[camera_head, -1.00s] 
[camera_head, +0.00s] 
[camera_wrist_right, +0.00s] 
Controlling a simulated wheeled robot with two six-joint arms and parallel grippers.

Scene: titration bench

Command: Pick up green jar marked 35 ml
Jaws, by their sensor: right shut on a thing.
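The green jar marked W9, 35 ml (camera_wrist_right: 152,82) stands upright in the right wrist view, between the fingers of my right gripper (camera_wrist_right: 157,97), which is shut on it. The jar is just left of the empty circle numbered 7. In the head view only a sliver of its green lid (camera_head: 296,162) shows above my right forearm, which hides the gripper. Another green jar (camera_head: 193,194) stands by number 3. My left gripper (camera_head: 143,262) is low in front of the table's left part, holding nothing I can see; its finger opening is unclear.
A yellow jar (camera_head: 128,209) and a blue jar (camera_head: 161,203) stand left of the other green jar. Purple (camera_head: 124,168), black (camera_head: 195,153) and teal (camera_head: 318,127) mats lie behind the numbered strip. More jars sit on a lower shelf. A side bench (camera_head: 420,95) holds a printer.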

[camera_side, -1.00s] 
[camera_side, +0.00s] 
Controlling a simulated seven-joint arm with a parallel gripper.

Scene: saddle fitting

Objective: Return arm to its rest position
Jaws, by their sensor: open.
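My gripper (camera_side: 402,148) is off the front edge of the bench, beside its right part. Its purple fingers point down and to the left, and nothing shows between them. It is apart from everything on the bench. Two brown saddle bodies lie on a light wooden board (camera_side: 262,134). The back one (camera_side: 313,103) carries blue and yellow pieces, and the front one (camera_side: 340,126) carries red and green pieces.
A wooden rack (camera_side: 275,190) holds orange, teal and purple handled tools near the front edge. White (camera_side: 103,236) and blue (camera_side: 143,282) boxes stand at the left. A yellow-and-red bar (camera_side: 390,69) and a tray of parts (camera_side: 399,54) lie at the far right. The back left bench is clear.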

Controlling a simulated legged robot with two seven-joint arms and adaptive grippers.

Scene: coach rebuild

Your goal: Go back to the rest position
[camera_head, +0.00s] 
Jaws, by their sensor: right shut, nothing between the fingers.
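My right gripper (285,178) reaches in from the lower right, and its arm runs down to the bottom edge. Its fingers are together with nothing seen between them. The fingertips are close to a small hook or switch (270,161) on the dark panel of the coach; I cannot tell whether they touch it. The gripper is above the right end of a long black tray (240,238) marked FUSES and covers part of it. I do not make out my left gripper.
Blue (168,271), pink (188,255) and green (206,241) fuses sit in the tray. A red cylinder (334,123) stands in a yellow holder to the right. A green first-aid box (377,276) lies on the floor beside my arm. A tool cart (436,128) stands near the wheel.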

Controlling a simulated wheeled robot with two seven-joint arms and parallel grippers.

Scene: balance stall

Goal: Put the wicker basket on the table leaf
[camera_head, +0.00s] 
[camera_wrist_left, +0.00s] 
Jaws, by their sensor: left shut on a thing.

== == ==

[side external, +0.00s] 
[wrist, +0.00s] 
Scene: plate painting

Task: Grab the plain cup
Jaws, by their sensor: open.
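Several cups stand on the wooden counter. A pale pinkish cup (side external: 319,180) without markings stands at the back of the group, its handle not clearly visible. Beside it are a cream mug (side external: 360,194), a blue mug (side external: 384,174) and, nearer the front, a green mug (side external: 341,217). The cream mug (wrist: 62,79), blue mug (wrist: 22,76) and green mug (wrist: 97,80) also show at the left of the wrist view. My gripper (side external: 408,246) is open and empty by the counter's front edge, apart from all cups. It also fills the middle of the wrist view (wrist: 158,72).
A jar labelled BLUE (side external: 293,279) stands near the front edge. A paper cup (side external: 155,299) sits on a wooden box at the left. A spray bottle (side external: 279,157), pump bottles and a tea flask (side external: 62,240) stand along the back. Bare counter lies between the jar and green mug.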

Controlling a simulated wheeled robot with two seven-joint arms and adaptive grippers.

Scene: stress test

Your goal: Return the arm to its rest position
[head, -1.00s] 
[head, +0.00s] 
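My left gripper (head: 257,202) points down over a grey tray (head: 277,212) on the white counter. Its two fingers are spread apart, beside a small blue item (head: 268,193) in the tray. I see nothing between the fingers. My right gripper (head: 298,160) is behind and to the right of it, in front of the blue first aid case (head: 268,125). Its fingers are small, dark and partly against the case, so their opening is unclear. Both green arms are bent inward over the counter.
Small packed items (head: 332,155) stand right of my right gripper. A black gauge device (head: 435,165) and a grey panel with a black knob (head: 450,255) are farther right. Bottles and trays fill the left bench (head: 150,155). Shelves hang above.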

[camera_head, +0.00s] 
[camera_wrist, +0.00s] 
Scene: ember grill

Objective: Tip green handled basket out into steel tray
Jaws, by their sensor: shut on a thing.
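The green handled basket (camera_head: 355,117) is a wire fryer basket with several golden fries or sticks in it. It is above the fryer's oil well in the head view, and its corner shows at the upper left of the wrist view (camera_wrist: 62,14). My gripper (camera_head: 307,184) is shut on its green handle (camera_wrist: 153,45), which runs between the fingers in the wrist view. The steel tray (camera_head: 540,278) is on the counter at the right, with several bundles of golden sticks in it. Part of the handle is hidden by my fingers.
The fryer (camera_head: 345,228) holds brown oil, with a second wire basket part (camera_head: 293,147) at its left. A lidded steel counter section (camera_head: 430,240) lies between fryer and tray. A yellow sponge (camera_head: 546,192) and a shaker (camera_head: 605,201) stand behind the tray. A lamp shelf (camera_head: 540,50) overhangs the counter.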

== == ==

→ Goal:
Give the exact lines, and only those, from the line containing "[camera_side, -1.00s]" through the line containing "Objective: Return arm to its rest position" in the entries above.

→ Task response:
[camera_side, -1.00s] 
[camera_side, +0.00s] 
Controlling a simulated seven-joint arm with a parallel gripper.

Scene: saddle fitting

Objective: Return arm to its rest position

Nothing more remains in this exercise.